Ditulis Oleh: M JARIS ALMAZANI*
SAAT berbicara tentang sejarah perjuangan kemerdekaan di Kalimantan Timur, nama-nama kota seperti Samarinda dan Balikpapan selalu disebut-sebut. Kota-kota tersebut mendapat porsi terbesar di antara kota-kota lain di dalam narasi. Wajar, keduanya memang menjadi pusat perjuangan di Benua Etam pada masa lalu. Kota-kota lain seperti Tarakan dan Tanjung Selor (keduanya kini wilayah Kalimantan Utara) mendapat porsi yang lebih sedikit. Tetapi, ada satu kota yang sama sekali tidak mendapatkan porsi dalam narasi: Bontang.
Bukan tanpa alasan kota yang dikenal karena industri gas bumi ini selalu tidak hadir. Minimnya sumber sejarah mengenai kota ini, khususnya yang berbentuk dokumen, membuat penelitian sejarah menjadi sulit. Buku-buku sejarah yang membahas tentang Bontang pun bisa dihitung jari seperti buku Kota Bontang: Sejarah Sosial Ekonomi karya Nina H Lubis atau Sejarah Perkembangan Pelabuhan Tanjung Laut di Bontang Provinsi Kalimantan Timur karya Juniar Purba dan Sri Murlianti. Semuanya tidak ada yang menyinggung Bontang semasa Perang Kemerdekaan.
Namun demikian, bukan berarti Bontang sama sekali tidak terlibat dalam perjuangan kemerdekaan Indonesia. Sekalipun masih sangat minim, terdapat bukti-bukti yang menyimpulkan bahwa Bontang memainkan peran dalam memperjuangkan kemerdekaan Indonesia, terutama pada masa revolusi.
Dermaga Persembunyian Senjata "Gelap" dari Filipina
Peran utama Bontang dalam perjuangan bersenjata adalah sebagai tempat penyembunyian senjata ilegal yang kemungkinan diperoleh dari para penyelundup Filipina. Laporan Overzicht en ontwikkeling van de toestand (selanjutnya disebut laporan OOT) tanggal 21 Agustus-4 September 1947 yang dibuat Komando Teritorium dan Tentara Borneo Selatan dan Timur (Territoriaal Troepencommando Zuid Oost-Borneo) menyebut tentang kecurigaan Belanda mengenai keberadaan senjata ilegal di Bontang.

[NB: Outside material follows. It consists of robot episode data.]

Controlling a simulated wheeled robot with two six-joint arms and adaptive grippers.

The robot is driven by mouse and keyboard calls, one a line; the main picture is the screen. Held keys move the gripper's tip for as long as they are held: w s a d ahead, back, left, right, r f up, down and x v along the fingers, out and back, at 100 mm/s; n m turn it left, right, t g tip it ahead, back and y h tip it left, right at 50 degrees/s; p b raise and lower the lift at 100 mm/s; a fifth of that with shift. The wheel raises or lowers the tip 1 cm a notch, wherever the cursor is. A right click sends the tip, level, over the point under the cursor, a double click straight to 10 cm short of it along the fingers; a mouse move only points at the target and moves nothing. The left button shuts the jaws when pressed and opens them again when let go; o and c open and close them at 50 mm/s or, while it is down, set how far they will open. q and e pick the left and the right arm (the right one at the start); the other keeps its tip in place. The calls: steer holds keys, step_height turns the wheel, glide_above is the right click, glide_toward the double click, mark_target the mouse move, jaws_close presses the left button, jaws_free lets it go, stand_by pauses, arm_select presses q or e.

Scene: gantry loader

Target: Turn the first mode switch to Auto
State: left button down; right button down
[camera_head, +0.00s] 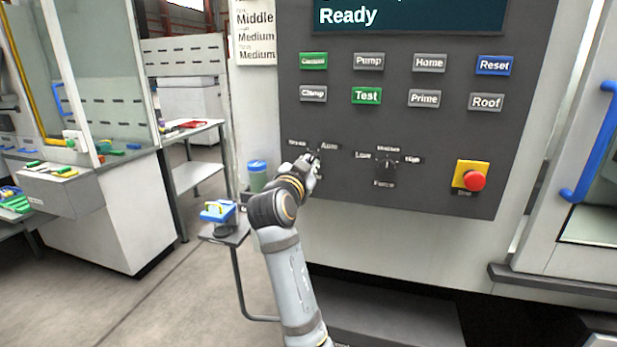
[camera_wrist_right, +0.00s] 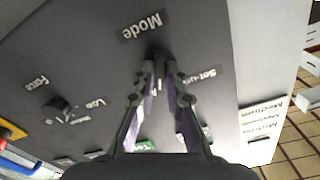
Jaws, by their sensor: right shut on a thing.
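The mode switch (camera_wrist_right: 157,52) is a small dark knob below the Mode label (camera_wrist_right: 142,25) in the right wrist view, where the panel appears upside down. My right gripper (camera_wrist_right: 158,68) is shut on this knob, its two fingers on either side. In the head view my right gripper (camera_head: 312,161) is against the panel's lower left and mostly covers the knob. The Auto label (camera_head: 329,146) shows just above right of the gripper. Which way the knob points is hidden by the fingers. My left gripper is not in view.
The Force switch (camera_head: 386,168) sits right of the gripper, with a red emergency stop (camera_head: 475,180) on a yellow plate further right. Several buttons, such as Test (camera_head: 366,96), are above. The screen (camera_head: 408,15) reads Ready. A small stand (camera_head: 231,234) is at lower left.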

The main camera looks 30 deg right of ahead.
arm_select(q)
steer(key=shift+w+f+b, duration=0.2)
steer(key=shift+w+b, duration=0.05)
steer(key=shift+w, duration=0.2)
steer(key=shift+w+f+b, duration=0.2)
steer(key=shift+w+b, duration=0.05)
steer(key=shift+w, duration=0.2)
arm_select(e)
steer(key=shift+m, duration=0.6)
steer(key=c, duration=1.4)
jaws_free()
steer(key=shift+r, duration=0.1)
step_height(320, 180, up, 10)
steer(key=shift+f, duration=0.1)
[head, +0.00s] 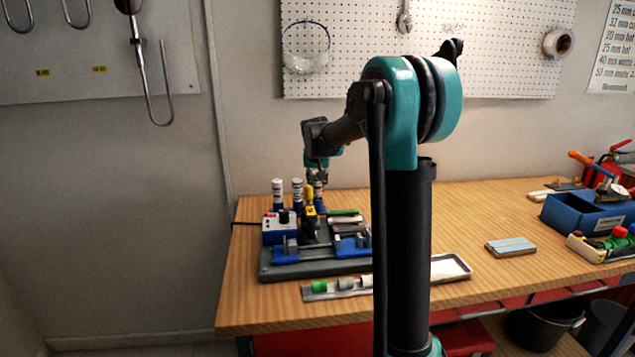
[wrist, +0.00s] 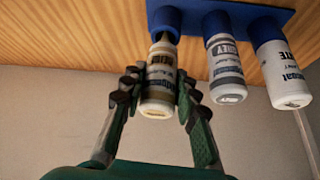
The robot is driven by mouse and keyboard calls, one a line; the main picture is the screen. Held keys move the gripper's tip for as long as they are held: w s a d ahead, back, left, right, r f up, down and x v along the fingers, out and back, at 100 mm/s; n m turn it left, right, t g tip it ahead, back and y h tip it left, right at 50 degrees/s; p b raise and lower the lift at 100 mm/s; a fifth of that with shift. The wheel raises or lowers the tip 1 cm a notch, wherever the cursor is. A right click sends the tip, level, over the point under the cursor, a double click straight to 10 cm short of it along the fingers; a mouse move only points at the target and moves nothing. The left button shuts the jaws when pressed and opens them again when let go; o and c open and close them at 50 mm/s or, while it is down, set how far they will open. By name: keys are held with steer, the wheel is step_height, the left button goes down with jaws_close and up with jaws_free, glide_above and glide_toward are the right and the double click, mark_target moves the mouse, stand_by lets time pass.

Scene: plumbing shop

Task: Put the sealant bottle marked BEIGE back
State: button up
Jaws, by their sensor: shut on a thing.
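My gripper (wrist: 160,88) is shut on a white bottle with a tan label band (wrist: 158,78), its fingers on both sides. The lettering is too blurred to read surely. The bottle's shoulder and narrow dark tip show at the mouth of the left blue cup (wrist: 164,18) of a blue holder (wrist: 188,16). I cannot tell whether the tip is inside the cup or just in front of it. In the head view, my gripper (head: 317,176) is above the right end of the bottle row, and the held bottle is mostly hidden.
Beside it, a grey-banded bottle (wrist: 226,72) and a white-labelled bottle (wrist: 281,75) stand seated in their cups. In the head view, a yellow-topped tool (head: 309,196), a control box (head: 279,228) and a blue vise (head: 305,250) stand close in front. The bench middle (head: 475,215) is clear.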

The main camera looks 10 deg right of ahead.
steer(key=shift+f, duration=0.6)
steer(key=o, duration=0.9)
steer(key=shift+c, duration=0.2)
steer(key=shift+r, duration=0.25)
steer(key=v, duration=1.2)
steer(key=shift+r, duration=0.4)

Laporan itu menyebut bahwa jika ditemukan bukti lebih lanjut, mereka akan mengirimkan polisi militer (Militaire Politie) dan polisi sipil (Algemene Politie) untuk menyita senjata-senjata tersebut.
Kemungkinan bahwa senjata-senjata tersebut diperoleh dari para penyelundup Filipina menjadi makin besar jika membaca laporan OOT tanggal 16-30 Oktober 1947. Selama kurang lebih dua pekan, patroli polisi Belanda (militer dan sipil) di sepanjang utara delta Sungai Mahakam berhasil menahan beberapa perahu Filipina dan menyita 1.487 kardus berisi rokok, tiap-tiap kardus berisi 200 buah, dan sejumlah kopra. Perahu-perahu tersebut kemudian ditahan di Samarinda.
Sebagian dari nama-nama perahu tersebut mencerminkan asal mereka seperti Philippine Republic, Sitangkai, Miss Ligayen, dan Camal. Ketiga nama terakhir diambil dari nama-nama daerah di Filipina (Sitangkai, Lingayen, dan Camaal). Laporan itu juga menyebut Biduk-Biduk (di Kabupaten Berau) sebagai pangkalan para penyelundup. Artinya, para penyelundup memiliki akses yang mudah membawa barang-barang mereka ke berbagai pelabuhan di Kalimantan Timur, termasuk Bontang.
Tak hanya letak pangkalan yang membantu mereka. Laporan OOT tanggal 30 Oktober-13 November 1947 menyebut sebuah armada penyelundup sebanyak 36 perahu. Tiga di antaranya membawa senjata dan amunisi yang baru saja berangkat dari Filipina. Berdasarkan keterangan dari para penyelundup yang ditahan, mereka mempunyai koneksi dengan orang-orang Tionghoa yang tinggal di sepanjang pesisir Kalimantan Timur.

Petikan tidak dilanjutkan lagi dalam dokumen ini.